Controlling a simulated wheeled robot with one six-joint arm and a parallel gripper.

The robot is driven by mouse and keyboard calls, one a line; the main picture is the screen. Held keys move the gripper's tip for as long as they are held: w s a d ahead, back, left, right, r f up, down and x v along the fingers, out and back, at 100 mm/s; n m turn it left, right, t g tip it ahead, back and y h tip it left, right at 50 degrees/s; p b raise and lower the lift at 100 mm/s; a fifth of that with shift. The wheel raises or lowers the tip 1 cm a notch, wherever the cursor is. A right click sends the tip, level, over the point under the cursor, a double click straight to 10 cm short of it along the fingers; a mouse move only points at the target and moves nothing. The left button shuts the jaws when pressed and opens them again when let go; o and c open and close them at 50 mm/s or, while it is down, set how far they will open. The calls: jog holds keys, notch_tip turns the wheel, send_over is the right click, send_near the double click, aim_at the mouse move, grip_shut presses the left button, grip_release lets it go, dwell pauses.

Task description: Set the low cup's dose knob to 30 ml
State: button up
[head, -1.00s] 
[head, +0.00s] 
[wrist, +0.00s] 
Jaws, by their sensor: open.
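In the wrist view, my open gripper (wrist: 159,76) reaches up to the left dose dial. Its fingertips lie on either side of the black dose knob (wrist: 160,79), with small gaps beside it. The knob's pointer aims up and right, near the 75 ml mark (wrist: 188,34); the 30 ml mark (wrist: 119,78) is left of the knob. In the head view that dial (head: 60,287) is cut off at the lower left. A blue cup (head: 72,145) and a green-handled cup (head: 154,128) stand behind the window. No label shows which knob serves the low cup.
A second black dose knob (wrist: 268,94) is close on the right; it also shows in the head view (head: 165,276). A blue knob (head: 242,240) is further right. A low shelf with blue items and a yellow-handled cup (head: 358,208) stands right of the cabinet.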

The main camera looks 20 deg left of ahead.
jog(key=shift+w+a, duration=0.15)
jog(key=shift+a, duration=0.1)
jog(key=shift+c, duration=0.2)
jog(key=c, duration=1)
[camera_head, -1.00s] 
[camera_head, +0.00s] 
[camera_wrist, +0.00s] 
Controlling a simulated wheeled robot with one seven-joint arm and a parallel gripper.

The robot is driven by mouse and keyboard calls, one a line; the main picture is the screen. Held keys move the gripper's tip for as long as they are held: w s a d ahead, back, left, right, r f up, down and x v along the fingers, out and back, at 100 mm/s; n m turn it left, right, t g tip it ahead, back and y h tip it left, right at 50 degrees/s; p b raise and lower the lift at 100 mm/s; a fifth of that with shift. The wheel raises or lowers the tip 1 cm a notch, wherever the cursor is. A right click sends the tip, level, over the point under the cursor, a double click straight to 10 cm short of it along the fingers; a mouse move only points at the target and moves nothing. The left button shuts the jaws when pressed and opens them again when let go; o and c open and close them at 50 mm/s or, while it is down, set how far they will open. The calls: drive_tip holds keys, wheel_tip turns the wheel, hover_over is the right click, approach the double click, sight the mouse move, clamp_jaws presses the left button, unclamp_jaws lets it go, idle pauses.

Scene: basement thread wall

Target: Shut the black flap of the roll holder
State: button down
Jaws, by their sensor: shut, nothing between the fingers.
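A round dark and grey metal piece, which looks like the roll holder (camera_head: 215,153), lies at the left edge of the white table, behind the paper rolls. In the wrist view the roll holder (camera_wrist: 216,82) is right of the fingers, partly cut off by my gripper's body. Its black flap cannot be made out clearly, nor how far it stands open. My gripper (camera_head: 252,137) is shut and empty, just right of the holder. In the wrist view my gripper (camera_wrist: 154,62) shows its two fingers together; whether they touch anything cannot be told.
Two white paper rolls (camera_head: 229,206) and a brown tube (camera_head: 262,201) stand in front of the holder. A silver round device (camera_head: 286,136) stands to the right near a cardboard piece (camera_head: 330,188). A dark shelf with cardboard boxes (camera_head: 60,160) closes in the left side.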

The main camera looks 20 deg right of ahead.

::::

- _Work to complete_
Every record above should be copied exactly.

- _Exercise solution_
Controlling a simulated wheeled robot with one six-joint arm and a parallel gripper.

The robot is driven by mouse and keyboard calls, one a line; the main picture is the screen. Held keys move the gripper's tip for as long as they are held: w s a d ahead, back, left, right, r f up, down and x v along the fingers, out and back, at 100 mm/s; n m turn it left, right, t g tip it ahead, back and y h tip it left, right at 50 degrees/s; p b raise and lower the lift at 100 mm/s; a fifth of that with shift. The wheel raises or lowers the tip 1 cm a notch, wherever the cursor is. A right click sends the tip, level, over the point under the cursor, a double click straight to 10 cm short of it along the fingers; a mouse move only points at the target and moves nothing. The left button shuts the jaws when pressed and opens them again when let go; o and c open and close them at 50 mm/s or, while it is down, set how far they will open. The calls: jog holds keys, notch_tip turns the wheel, send_over is the right click, send_near the double click, aim_at the mouse move, grip_shut presses the left button, grip_release lets it go, dwell pauses.

Task description: Set the low cup's dose knob to 30 ml
State: button up
[head, -1.00s] 
[head, +0.00s] 
[wrist, +0.00s] 
Jaws, by their sensor: open.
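In the wrist view, my open gripper (wrist: 159,76) reaches up to the left dose dial. Its fingertips lie on either side of the black dose knob (wrist: 160,79), with small gaps beside it. The knob's pointer aims up and right, near the 75 ml mark (wrist: 188,34); the 30 ml mark (wrist: 119,78) is left of the knob. In the head view that dial (head: 60,287) is cut off at the lower left. A blue cup (head: 72,145) and a green-handled cup (head: 154,128) stand behind the window. No label shows which knob serves the low cup.
A second black dose knob (wrist: 268,94) is close on the right; it also shows in the head view (head: 165,276). A blue knob (head: 242,240) is further right. A low shelf with blue items and a yellow-handled cup (head: 358,208) stands right of the cabinet.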

The main camera looks 20 deg left of ahead.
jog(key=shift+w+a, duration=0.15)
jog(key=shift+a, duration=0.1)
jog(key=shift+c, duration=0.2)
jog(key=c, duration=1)
[camera_head, -1.00s] 
[camera_head, +0.00s] 
[camera_wrist, +0.00s] 
Controlling a simulated wheeled robot with one seven-joint arm and a parallel gripper.

The robot is driven by mouse and keyboard calls, one a line; the main picture is the screen. Held keys move the gripper's tip for as long as they are held: w s a d ahead, back, left, right, r f up, down and x v along the fingers, out and back, at 100 mm/s; n m turn it left, right, t g tip it ahead, back and y h tip it left, right at 50 degrees/s; p b raise and lower the lift at 100 mm/s; a fifth of that with shift. The wheel raises or lowers the tip 1 cm a notch, wherever the cursor is. A right click sends the tip, level, over the point under the cursor, a double click straight to 10 cm short of it along the fingers; a mouse move only points at the target and moves nothing. The left button shuts the jaws when pressed and opens them again when let go; o and c open and close them at 50 mm/s or, while it is down, set how far they will open. The calls: drive_tip holds keys, wheel_tip turns the wheel, hover_over is the right click, approach the double click, sight the mouse move, clamp_jaws presses the left button, unclamp_jaws lets it go, idle pauses.

Scene: basement thread wall

Target: Shut the black flap of the roll holder
State: button down
Jaws, by their sensor: shut, nothing between the fingers.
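A round dark and grey metal piece, which looks like the roll holder (camera_head: 215,153), lies at the left edge of the white table, behind the paper rolls. In the wrist view the roll holder (camera_wrist: 216,82) is right of the fingers, partly cut off by my gripper's body. Its black flap cannot be made out clearly, nor how far it stands open. My gripper (camera_head: 252,137) is shut and empty, just right of the holder. In the wrist view my gripper (camera_wrist: 154,62) shows its two fingers together; whether they touch anything cannot be told.
Two white paper rolls (camera_head: 229,206) and a brown tube (camera_head: 262,201) stand in front of the holder. A silver round device (camera_head: 286,136) stands to the right near a cardboard piece (camera_head: 330,188). A dark shelf with cardboard boxes (camera_head: 60,160) closes in the left side.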

The main camera looks 20 deg right of ahead.

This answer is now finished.